[Objective] Transcribe all of the material exactly.

_ _ _ _ _

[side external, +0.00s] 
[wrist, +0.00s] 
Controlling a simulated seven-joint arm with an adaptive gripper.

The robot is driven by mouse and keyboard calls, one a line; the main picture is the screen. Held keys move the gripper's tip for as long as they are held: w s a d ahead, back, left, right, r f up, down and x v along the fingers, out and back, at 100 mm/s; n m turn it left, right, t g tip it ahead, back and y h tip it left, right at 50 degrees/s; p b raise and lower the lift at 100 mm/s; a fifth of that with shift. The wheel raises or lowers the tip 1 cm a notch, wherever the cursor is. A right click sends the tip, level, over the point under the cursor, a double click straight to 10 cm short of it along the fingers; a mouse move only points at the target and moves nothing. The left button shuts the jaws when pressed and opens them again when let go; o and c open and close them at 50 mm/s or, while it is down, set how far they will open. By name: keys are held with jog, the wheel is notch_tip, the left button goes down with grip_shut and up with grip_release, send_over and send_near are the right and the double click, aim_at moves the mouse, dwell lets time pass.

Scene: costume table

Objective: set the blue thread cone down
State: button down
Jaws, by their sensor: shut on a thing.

_ _ _ _ _

[Task output]
[side external, +0.00s] 
[wrist, +0.00s] 
Controlling a simulated seven-joint arm with an adaptive gripper.

The robot is driven by mouse and keyboard calls, one a line; the main picture is the screen. Held keys move the gripper's tip for as long as they are held: w s a d ahead, back, left, right, r f up, down and x v along the fingers, out and back, at 100 mm/s; n m turn it left, right, t g tip it ahead, back and y h tip it left, right at 50 degrees/s; p b raise and lower the lift at 100 mm/s; a fifth of that with shift. The wheel raises or lowers the tip 1 cm a notch, wherever the cursor is. A right click sends the tip, level, over the point under the cursor, a double click straight to 10 cm short of it along the fingers; a mouse move only points at the target and moves nothing. The left button shuts the jaws when pressed and opens them again when let go; o and c open and close them at 50 mm/s or, while it is down, set how far they will open. By name: keys are held with jog, the wheel is notch_tip, the left button goes down with grip_shut and up with grip_release, send_over and send_near are the right and the double click, aim_at moves the mouse, dwell lets time pass.

Scene: costume table

Objective: set the blue thread cone down
State: button down
Jaws, by their sensor: shut on a thing.

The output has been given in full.